Of course, at some point you need to focus on the actual judges for your argument. If you can learn which judges will hear your appeal, you will of course to send an E-mail around your office to see how they handle things on the bench. You will also consult your collection of cases to see whether they have spoken directly to the issues in the appeal. But you should not stop there. You should look for a biographical profile on each judge. You might also run a Lexis or Westlaw search with the name of each panel member as author and a reference to the field of law for the appeal. This may not tell you the views of the panel member on the specific issues in your case, but it will tell how familiar the judge is with the basic principles in that area of law. This can be very useful. It is rarely productive to cite back to judges their own prior writings, but it is often helpful to know how much must be explained, and how much knowledge can be assumed.

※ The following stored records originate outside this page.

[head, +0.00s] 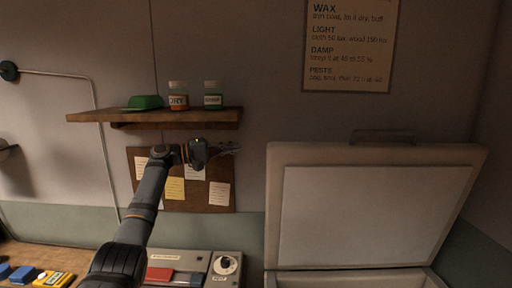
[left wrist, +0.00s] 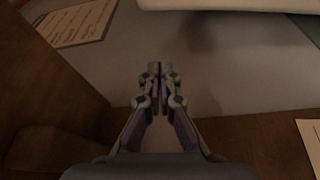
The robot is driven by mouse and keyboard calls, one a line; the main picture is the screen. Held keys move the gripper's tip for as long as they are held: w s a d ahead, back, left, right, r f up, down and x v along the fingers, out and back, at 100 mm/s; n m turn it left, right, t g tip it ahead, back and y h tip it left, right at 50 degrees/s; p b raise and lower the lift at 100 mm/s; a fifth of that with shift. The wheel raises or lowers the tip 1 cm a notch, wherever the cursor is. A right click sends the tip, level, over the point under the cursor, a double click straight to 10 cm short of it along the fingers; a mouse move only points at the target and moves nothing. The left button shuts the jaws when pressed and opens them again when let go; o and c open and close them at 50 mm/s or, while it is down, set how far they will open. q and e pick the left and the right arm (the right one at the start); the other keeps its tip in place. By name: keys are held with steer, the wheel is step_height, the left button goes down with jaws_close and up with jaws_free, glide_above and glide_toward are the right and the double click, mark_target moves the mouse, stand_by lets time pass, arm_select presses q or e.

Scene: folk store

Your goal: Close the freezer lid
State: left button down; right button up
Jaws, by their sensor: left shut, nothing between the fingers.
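The freezer lid (head: 375,215) stands raised at the right of the head view, its pale inner panel facing me. A handle (head: 383,137) sits on its top edge. The freezer body (head: 350,279) shows only as a rim at the bottom edge of the view. My left gripper (head: 232,149) is shut and empty, in front of the wall beneath the shelf, to the left of the lid and apart from it. In the left wrist view its fingertips (left wrist: 156,70) are together. My right gripper is in neither view.
A wooden shelf (head: 155,116) above my left gripper holds a green item (head: 145,102) and two jars (head: 178,96). A pinboard (head: 218,170) with notes hangs behind the arm. A grey box with a dial (head: 225,266) stands left of the freezer. A poster (head: 350,45) hangs above the lid.

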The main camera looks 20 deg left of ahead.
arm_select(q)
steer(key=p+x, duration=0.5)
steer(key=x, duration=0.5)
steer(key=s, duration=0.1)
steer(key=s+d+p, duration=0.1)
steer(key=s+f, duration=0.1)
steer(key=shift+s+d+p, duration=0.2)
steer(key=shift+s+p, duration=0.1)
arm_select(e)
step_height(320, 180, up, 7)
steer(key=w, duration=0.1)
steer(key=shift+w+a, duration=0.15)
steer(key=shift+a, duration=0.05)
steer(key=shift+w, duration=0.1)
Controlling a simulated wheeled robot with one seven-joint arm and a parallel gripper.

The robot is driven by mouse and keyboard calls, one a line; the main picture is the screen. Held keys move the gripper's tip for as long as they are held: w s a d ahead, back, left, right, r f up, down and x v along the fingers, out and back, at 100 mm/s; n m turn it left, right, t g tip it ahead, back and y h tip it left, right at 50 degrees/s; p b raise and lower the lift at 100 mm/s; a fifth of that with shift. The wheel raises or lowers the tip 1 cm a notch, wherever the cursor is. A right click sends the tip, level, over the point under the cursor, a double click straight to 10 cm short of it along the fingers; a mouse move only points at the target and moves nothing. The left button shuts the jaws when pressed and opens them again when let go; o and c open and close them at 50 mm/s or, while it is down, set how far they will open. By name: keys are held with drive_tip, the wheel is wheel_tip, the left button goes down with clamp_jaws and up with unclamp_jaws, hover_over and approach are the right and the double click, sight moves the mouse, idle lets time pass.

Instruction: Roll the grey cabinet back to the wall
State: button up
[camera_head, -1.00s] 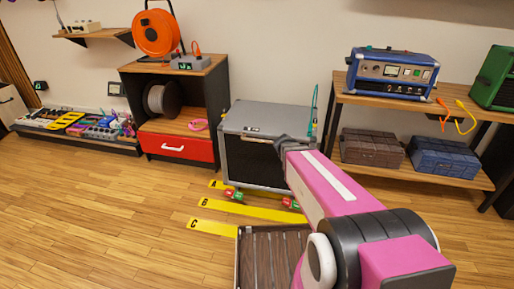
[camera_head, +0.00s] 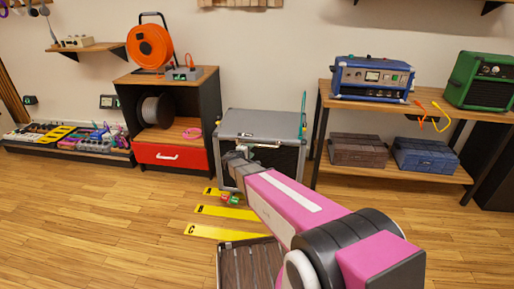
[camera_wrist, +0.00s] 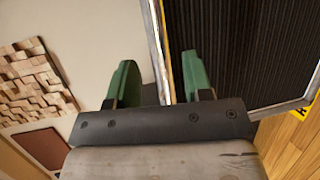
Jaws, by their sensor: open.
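The grey cabinet (camera_head: 262,122) stands on the floor at mid-picture in the head view, with a flat grey top and dark ribbed front. Red and green casters (camera_head: 230,198) show at its lower front left. My gripper (camera_head: 232,165) is at its left front edge. In the wrist view my gripper (camera_wrist: 158,85) has its two green fingers apart, and the cabinet's metal frame edge (camera_wrist: 155,30) runs between them. The dark front (camera_wrist: 250,50) lies behind and right of the right finger. I cannot tell whether either finger touches. My arm hides the cabinet's lower right front.
Yellow floor strips (camera_head: 228,212) lie before the cabinet. A black unit with a red drawer (camera_head: 170,155) stands left of it, a wooden shelf with amps (camera_head: 400,165) right. A dark slatted box (camera_head: 250,265) is low in front.

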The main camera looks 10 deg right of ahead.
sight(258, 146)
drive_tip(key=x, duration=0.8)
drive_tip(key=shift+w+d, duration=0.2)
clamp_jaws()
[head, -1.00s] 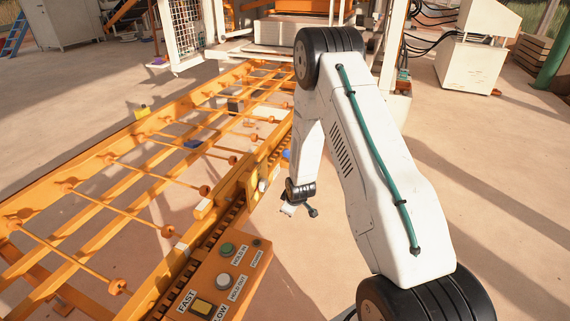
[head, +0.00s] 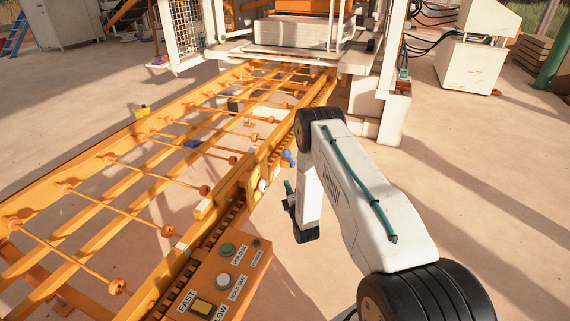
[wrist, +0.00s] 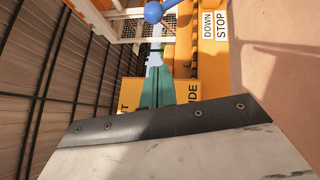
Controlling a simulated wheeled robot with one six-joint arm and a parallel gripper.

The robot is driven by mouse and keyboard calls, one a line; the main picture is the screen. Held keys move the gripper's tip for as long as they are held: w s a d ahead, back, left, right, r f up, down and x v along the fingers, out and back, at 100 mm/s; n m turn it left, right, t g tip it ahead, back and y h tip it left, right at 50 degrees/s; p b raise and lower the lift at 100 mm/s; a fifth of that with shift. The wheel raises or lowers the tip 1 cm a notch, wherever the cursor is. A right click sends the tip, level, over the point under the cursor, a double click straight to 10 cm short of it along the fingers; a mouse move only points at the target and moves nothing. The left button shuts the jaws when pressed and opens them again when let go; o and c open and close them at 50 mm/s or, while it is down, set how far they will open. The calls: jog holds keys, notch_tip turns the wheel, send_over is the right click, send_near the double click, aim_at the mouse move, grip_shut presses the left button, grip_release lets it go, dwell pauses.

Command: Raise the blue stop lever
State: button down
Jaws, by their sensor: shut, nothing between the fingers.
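The blue stop lever ends in a round blue knob (head: 287,155), at the right side of the orange roller conveyor. In the wrist view the blue knob (wrist: 153,12) is at the top edge, beside a "DOWN STOP" label (wrist: 216,24). My gripper (head: 288,186) is shut and empty, its green fingers pointing up just below the knob in the head view. The lever's pivot is hard to make out.
The orange conveyor (head: 105,172) runs from lower left to the press (head: 300,32) at the back. A control box (head: 228,275) with buttons stands in front.

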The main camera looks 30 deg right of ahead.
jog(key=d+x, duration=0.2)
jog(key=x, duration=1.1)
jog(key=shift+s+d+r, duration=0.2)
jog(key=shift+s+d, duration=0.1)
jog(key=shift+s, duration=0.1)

Final Steps Before Argument

One final step is always needed before the argument. You need to shephardize or update by some other means all of the principal cases cited in the briefs. You need to do this research in time to submit the additional precedents in accordance with the local court rules, sometimes as much as a week in advance. In any event, it’s important to know about any recent cases in the area, for a reference to one at the hearing can easily throw you off your game plan.

My last tip concerns the night before the argument. It’s always tempting to keep studying and practicing for a crucial event like an oral argument. But the truth is that the incremental amount of knowledge that you can add on the last night is far less important to the outcome than having an advocate who is fully alert in the courtroom. So, the best course is to prepare early and go to sleep early. If you have followed all of the other tips in this presentation, you’ll do fine.